--- Given instruction ---
Among the records that follow, set down only the lines from the one containing "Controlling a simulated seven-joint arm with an" to the one containing "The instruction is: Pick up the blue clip", both included, exactly.

[Robot control records]
------------
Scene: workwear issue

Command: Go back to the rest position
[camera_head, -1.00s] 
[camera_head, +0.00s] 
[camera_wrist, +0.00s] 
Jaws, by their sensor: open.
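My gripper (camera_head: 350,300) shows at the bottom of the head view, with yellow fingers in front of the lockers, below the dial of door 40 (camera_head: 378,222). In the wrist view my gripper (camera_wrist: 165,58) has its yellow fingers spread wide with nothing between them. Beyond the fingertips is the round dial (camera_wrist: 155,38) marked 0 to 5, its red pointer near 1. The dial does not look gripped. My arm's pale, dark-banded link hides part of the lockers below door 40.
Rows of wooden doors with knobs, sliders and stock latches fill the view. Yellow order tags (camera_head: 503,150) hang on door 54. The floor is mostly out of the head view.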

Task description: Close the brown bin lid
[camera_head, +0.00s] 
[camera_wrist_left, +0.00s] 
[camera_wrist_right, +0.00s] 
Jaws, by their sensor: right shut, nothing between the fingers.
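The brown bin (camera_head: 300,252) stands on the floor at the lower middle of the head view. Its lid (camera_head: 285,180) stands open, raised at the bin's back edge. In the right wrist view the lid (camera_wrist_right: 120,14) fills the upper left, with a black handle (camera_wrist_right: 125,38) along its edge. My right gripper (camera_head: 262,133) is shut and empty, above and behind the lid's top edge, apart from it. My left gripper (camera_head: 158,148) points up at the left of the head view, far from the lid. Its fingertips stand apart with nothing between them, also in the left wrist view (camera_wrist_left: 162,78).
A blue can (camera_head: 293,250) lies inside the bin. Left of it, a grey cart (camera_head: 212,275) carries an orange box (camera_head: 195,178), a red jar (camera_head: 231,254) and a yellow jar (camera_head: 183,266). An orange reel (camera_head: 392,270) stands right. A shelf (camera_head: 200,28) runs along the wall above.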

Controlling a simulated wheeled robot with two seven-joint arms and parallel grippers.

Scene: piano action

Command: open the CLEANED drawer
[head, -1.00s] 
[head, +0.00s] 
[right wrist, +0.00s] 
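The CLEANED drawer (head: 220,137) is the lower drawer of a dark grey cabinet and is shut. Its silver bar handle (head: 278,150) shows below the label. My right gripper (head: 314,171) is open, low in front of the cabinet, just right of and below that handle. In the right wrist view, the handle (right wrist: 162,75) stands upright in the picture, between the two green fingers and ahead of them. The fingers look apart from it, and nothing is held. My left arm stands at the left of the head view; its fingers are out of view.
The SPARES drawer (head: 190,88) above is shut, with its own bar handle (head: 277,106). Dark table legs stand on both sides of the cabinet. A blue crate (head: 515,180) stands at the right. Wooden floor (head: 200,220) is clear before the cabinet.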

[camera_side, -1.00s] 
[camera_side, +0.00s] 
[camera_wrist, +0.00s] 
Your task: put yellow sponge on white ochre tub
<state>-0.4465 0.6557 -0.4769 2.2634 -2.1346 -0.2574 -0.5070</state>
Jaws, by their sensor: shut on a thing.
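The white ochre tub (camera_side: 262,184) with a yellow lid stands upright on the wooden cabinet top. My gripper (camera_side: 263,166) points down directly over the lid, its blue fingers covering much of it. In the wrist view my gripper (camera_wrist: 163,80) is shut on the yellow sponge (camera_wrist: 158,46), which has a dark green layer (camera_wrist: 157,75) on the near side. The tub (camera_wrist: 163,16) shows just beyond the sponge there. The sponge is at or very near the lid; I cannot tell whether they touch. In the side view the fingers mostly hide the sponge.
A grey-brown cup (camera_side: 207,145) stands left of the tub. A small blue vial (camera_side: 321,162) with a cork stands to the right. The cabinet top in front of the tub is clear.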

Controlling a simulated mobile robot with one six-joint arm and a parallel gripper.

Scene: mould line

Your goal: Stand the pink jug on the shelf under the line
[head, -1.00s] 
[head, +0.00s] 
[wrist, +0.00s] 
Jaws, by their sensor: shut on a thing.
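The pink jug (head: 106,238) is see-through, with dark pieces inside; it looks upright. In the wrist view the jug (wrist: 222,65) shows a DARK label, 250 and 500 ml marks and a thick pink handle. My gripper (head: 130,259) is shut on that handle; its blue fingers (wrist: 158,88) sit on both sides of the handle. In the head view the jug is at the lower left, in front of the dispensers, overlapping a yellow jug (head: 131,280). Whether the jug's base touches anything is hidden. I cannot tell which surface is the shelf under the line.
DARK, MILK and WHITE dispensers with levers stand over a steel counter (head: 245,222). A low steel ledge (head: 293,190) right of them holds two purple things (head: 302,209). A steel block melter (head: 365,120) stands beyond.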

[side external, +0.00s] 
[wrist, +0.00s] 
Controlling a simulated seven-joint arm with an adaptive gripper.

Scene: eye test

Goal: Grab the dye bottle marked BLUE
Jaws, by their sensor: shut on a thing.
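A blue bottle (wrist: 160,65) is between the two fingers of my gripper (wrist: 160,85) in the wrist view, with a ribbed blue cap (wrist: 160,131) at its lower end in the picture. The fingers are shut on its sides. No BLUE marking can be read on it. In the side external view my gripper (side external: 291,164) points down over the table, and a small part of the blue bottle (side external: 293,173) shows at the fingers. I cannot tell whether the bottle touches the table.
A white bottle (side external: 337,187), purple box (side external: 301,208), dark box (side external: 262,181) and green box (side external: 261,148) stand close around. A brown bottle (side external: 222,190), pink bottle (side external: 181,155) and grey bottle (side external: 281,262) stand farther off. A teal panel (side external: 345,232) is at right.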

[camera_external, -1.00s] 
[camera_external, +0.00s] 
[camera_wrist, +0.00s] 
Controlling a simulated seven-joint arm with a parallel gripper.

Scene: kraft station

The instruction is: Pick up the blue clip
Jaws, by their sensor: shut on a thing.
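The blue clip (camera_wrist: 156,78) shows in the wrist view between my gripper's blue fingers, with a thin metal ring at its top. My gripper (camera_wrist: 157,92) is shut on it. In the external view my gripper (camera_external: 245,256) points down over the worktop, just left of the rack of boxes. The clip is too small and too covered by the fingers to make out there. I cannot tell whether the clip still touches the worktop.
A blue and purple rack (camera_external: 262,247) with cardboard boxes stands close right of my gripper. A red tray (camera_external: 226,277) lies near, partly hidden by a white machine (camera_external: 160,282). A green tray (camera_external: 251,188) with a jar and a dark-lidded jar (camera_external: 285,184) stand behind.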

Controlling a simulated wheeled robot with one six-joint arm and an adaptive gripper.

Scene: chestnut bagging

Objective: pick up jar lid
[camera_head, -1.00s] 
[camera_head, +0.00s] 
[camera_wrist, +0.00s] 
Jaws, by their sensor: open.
------------
--- Written answer ---
Controlling a simulated seven-joint arm with an adaptive gripper.

Scene: eye test

Goal: Grab the dye bottle marked BLUE
Jaws, by their sensor: shut on a thing.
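A blue bottle (wrist: 160,65) is between the two fingers of my gripper (wrist: 160,85) in the wrist view, with a ribbed blue cap (wrist: 160,131) at its lower end in the picture. The fingers are shut on its sides. No BLUE marking can be read on it. In the side external view my gripper (side external: 291,164) points down over the table, and a small part of the blue bottle (side external: 293,173) shows at the fingers. I cannot tell whether the bottle touches the table.
A white bottle (side external: 337,187), purple box (side external: 301,208), dark box (side external: 262,181) and green box (side external: 261,148) stand close around. A brown bottle (side external: 222,190), pink bottle (side external: 181,155) and grey bottle (side external: 281,262) stand farther off. A teal panel (side external: 345,232) is at right.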

[camera_external, -1.00s] 
[camera_external, +0.00s] 
[camera_wrist, +0.00s] 
Controlling a simulated seven-joint arm with a parallel gripper.

Scene: kraft station

The instruction is: Pick up the blue clip

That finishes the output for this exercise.